§ STATED PROBLEM: Each line of the material must be repeated precisely, with the pictures left out.

(Robot episode data)
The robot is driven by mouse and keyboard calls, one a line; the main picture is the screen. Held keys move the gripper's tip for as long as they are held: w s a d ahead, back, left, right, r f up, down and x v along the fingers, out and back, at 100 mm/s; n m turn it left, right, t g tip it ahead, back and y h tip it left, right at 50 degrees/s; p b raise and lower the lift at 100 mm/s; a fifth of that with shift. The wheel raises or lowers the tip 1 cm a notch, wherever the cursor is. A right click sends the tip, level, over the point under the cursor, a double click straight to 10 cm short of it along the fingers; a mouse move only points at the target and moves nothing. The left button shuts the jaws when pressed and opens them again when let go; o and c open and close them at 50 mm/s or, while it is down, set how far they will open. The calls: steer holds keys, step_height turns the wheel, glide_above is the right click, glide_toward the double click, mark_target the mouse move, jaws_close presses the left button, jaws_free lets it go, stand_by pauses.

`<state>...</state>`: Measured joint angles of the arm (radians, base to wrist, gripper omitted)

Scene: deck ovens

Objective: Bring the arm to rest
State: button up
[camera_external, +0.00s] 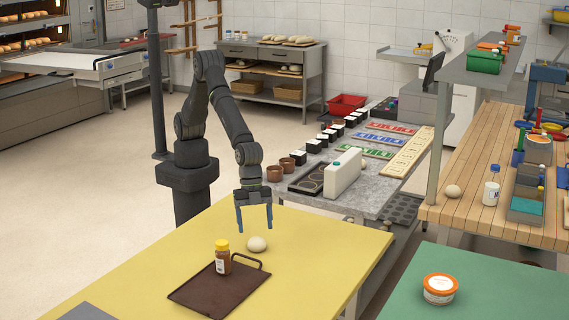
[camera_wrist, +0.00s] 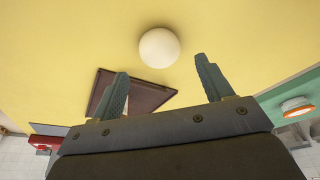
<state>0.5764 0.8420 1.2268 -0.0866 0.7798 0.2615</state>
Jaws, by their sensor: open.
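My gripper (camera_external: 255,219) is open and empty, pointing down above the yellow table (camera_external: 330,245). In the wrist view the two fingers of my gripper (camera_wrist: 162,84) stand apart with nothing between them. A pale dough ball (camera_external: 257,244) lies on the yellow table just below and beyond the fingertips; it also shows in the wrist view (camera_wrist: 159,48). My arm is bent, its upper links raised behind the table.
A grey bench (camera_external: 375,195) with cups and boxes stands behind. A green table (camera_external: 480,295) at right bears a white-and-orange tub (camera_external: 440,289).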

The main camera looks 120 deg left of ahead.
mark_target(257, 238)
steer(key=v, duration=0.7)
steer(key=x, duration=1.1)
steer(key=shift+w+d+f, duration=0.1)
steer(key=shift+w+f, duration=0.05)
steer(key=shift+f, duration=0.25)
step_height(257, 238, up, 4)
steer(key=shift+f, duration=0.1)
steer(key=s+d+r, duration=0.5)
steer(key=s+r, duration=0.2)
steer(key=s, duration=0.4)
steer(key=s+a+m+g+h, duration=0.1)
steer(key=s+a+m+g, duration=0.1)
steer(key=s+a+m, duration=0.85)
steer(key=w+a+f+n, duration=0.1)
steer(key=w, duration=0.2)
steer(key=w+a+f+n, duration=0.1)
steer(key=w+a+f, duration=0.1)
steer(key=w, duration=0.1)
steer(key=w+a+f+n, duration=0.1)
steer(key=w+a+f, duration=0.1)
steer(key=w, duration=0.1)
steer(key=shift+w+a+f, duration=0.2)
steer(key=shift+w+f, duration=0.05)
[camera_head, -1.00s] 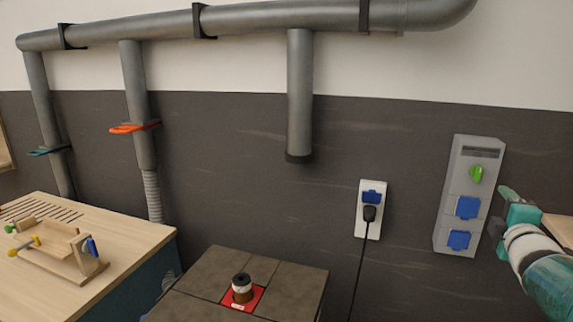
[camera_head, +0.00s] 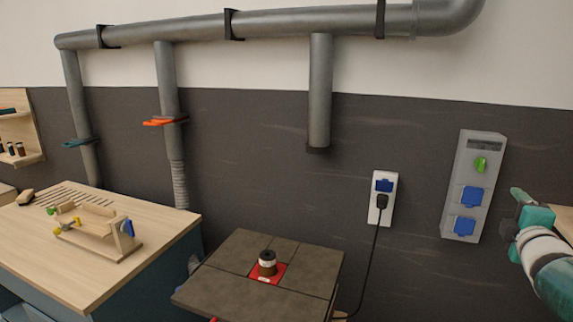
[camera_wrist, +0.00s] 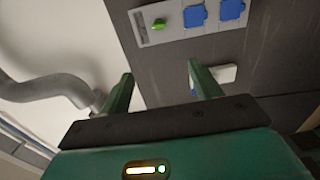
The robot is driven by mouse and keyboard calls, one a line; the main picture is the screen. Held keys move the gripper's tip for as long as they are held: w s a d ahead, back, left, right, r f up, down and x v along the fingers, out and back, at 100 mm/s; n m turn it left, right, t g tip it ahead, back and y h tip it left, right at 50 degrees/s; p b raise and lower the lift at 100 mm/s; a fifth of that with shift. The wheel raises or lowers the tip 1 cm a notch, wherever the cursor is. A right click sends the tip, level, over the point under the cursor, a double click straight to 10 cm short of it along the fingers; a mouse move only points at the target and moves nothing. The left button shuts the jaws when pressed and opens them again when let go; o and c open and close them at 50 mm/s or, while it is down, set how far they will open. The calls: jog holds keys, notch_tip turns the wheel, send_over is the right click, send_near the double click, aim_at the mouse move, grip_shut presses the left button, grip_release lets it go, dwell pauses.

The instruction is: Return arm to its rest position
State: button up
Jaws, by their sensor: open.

§ SOLUTION TO THIS TASK:
The robot is driven by mouse and keyboard calls, one a line; the main picture is the screen. Held keys move the gripper's tip for as long as they are held: w s a d ahead, back, left, right, r f up, down and x v along the fingers, out and back, at 100 mm/s; n m turn it left, right, t g tip it ahead, back and y h tip it left, right at 50 degrees/s; p b raise and lower the lift at 100 mm/s; a fifth of that with shift. The wheel raises or lowers the tip 1 cm a notch, wherever the cursor is. A right click sends the tip, level, over the point under the cursor, a double click straight to 10 cm short of it along the fingers; a mouse move only points at the target and moves nothing. The left button shuts the jaws when pressed and opens them again when let go; o and c open and close them at 50 mm/s or, while it is down, set how far they will open. The calls: steer holds keys, step_height turns the wheel, glide_above is the right click, glide_toward the double click, mark_target the mouse move, jaws_close presses the left button, jaws_free lets it go, stand_by pauses.

`<state>...</state>`: Measured joint angles of the arm (radians, base to wrist, gripper omitted)

Scene: deck ovens

Objective: Bring the arm to rest
State: button up
[camera_external, +0.00s] 
[camera_wrist, +0.00s] 
<state>0.5764 0.8420 1.2268 -0.0866 0.7798 0.2615</state>
Jaws, by their sensor: open.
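My gripper (camera_external: 255,219) is open and empty, pointing down above the yellow table (camera_external: 330,245). In the wrist view the two fingers of my gripper (camera_wrist: 162,84) stand apart with nothing between them. A pale dough ball (camera_external: 257,244) lies on the yellow table just below and beyond the fingertips; it also shows in the wrist view (camera_wrist: 159,48). My arm is bent, its upper links raised behind the table.
A grey bench (camera_external: 375,195) with cups and boxes stands behind. A green table (camera_external: 480,295) at right bears a white-and-orange tub (camera_external: 440,289).

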The main camera looks 120 deg left of ahead.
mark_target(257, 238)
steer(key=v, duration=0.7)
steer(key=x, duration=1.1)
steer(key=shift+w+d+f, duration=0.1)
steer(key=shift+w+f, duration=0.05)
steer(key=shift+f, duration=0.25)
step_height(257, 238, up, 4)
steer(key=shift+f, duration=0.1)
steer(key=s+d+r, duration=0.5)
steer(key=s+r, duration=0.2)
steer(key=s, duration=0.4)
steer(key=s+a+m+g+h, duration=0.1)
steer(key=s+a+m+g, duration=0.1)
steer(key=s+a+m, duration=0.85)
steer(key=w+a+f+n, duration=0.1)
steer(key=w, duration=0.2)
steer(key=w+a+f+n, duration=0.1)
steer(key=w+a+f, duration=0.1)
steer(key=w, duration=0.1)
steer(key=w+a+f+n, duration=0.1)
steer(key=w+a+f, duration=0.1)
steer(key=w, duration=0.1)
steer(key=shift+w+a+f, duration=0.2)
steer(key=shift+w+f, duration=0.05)
[camera_head, -1.00s] 
[camera_head, +0.00s] 
[camera_wrist, +0.00s] 
The robot is driven by mouse and keyboard calls, one a line; the main picture is the screen. Held keys move the gripper's tip for as long as they are held: w s a d ahead, back, left, right, r f up, down and x v along the fingers, out and back, at 100 mm/s; n m turn it left, right, t g tip it ahead, back and y h tip it left, right at 50 degrees/s; p b raise and lower the lift at 100 mm/s; a fifth of that with shift. The wheel raises or lowers the tip 1 cm a notch, wherever the cursor is. A right click sends the tip, level, over the point under the cursor, a double click straight to 10 cm short of it along the fingers; a mouse move only points at the target and moves nothing. The left button shuts the jaws when pressed and opens them again when let go; o and c open and close them at 50 mm/s or, while it is down, set how far they will open. The calls: jog holds keys, notch_tip turns the wheel, send_over is the right click, send_near the double click, aim_at the mouse move, grip_shut presses the left button, grip_release lets it go, dwell pauses.

The instruction is: Return arm to its rest position
State: button up
Jaws, by their sensor: open.

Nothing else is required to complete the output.